Exchange is tricky. Visas are frustrating, courses are stressful, and almost every expectation before coming will be far too high. What's important is to take everything day by day. There is time to discover and savor the city and the culture and the language, so pace yourself. Speeding through guidebooks and streamlining experiences is exhausting and takes away from that underlying passion of wanderlust.
That being said, Netflix and FaceTime have never taken my breath away. So I say yes to almost everything, and sleep when I can. For me, studying abroad is not a limited experience with some international deadline. Moving away and changing almost every aspect about my life has always felt very comforting. I have studied in the U.S., Western Europe, on our beloved island, and currently in the Latin side of the Southern Hemisphere, and it is such a gift. After my year in Argentina, I'm planning on a Spanish-based internship and after that hopefully I'll start my grad in Capetown, or Roma, or Lisboa, or some other foreign land I've been daydreaming about, eventually making my way back to O'ahu.

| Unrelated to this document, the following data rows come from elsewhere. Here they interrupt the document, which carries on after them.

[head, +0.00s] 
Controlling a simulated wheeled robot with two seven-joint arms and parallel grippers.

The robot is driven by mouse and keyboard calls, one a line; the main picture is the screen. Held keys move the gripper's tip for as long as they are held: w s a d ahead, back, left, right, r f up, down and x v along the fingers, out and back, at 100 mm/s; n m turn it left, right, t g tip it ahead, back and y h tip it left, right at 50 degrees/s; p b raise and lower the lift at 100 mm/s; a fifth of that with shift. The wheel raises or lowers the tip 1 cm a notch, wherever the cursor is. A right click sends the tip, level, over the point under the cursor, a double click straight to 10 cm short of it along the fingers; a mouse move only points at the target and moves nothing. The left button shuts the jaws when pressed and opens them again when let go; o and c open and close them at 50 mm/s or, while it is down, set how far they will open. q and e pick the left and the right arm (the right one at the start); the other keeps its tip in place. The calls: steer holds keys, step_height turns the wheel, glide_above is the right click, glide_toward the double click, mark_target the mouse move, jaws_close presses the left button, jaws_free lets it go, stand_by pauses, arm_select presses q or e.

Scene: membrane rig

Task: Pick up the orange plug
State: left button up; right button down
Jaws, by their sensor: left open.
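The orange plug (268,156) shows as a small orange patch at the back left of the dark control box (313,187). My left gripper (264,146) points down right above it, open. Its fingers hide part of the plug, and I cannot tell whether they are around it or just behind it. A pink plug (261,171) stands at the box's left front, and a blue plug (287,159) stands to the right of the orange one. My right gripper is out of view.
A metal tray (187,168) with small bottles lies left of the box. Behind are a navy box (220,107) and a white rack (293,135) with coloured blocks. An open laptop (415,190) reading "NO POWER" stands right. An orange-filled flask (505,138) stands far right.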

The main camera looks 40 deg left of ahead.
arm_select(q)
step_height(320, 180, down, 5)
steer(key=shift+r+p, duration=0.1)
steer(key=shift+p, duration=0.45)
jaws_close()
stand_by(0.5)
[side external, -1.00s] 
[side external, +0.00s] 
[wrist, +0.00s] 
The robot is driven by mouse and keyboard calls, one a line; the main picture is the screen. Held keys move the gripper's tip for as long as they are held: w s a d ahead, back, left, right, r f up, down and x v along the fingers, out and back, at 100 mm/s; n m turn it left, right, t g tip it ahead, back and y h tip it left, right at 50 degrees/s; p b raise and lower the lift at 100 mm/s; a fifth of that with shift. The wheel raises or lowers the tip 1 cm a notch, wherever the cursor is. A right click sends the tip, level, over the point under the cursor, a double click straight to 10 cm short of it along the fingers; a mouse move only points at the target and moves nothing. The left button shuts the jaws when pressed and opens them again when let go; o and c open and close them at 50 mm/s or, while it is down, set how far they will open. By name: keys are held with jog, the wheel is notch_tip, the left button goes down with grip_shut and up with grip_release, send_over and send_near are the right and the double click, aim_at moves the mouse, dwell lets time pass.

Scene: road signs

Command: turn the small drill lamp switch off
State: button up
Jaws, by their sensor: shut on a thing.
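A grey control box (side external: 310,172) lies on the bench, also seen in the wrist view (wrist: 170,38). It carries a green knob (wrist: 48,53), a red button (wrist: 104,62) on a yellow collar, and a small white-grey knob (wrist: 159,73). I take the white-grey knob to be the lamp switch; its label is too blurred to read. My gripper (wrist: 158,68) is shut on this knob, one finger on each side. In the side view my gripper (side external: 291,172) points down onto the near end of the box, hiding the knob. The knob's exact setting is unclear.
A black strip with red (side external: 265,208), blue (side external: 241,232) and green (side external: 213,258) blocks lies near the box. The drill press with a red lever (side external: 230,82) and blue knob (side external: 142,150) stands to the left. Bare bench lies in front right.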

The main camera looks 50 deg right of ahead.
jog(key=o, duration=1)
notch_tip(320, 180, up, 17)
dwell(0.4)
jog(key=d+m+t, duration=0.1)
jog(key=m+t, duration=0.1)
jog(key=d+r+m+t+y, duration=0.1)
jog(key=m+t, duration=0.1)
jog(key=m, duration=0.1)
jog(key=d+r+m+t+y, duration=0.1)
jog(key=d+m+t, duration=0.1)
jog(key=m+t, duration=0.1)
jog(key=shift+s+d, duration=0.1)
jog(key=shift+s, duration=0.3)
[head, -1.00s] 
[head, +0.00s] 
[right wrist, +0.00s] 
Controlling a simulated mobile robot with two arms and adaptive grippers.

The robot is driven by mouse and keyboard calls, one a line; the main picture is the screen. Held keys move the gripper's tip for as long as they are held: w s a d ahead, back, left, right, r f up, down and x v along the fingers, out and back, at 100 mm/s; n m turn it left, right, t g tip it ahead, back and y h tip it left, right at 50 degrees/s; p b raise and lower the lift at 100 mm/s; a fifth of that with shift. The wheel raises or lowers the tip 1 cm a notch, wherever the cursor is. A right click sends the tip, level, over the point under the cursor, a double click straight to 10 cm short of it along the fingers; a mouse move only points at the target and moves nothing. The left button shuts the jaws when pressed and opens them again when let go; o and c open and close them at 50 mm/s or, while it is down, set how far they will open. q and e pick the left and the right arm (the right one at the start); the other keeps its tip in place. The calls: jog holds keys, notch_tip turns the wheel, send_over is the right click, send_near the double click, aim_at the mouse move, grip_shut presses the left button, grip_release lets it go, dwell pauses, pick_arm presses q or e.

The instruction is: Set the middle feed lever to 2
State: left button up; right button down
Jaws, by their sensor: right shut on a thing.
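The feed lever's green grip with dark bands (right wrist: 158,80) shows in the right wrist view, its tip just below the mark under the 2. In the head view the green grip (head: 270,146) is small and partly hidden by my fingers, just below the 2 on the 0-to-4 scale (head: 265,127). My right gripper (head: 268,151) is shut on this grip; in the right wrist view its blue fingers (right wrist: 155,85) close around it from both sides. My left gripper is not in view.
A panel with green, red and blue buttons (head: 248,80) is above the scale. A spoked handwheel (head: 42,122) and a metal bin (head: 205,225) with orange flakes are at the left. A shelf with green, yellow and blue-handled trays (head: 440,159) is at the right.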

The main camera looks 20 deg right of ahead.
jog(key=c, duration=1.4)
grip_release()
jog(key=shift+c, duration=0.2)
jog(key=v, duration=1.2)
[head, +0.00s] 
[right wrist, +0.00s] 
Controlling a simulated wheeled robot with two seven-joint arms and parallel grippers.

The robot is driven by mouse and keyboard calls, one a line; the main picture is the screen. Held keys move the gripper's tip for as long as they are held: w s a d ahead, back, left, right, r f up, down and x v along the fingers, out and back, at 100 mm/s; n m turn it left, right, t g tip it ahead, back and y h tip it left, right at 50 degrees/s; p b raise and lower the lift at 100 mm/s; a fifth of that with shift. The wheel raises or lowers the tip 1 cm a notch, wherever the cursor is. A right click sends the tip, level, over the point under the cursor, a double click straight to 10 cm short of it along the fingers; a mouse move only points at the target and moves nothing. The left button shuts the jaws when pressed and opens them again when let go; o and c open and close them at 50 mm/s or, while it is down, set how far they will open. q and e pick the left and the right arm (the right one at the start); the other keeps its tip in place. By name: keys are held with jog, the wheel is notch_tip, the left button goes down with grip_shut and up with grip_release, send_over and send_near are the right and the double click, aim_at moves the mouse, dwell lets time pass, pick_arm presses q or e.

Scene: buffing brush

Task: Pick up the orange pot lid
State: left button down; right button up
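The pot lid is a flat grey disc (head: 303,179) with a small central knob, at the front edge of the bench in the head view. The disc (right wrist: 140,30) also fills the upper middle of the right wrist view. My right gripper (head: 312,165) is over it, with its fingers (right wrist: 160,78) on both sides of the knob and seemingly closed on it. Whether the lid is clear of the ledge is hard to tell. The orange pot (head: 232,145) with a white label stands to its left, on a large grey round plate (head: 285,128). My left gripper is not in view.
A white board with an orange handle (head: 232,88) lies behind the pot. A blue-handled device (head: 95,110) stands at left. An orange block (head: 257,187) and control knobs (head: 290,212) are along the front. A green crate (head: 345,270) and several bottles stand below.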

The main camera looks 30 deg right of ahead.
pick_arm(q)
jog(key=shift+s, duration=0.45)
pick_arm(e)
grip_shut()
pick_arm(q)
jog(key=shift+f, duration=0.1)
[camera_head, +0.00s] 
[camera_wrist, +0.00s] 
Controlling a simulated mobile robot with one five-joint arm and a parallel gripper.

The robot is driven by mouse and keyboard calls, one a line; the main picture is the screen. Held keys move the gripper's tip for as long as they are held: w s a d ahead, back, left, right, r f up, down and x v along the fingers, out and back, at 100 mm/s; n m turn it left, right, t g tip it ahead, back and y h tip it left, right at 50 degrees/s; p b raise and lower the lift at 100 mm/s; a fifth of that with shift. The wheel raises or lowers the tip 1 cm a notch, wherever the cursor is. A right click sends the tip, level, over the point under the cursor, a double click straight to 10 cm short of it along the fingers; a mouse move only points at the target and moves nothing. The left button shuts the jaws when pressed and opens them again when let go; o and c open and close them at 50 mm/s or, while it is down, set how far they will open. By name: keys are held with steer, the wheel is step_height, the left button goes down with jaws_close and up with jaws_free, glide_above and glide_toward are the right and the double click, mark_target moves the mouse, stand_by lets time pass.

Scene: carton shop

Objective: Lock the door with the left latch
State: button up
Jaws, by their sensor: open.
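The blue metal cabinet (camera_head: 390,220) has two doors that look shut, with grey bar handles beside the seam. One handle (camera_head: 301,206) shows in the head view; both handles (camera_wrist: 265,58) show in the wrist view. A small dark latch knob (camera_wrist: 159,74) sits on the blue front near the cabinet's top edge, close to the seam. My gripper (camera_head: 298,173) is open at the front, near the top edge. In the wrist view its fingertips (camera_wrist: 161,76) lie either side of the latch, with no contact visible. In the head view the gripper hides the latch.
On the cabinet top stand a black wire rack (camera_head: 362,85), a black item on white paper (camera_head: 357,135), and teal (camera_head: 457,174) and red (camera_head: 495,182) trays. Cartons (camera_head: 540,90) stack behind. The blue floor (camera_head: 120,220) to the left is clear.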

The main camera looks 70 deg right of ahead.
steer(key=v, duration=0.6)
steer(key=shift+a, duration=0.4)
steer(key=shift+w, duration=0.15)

I'm putting out this timeline because before my first exchange everyone around me wanted babies and a picket fence. I have no particular disdain for either children or suburbia, but I remember what it was like to have my aspirations demeaned as a phase. Traveling costs money. It consists of twenty hour bus rides, grimy hostels, pathetic conversion rates, and a lot of loner sightseeing. But traveling for school and work and self is absolutely possible, not to mention cost is almost always determined by lifestyle (and general scrappiness). So for anyone who's doing this exchange for more than the fast-lane credit, keep doing it. And if you're looking for a backpack buddy, I'm probably somewhere below the equator.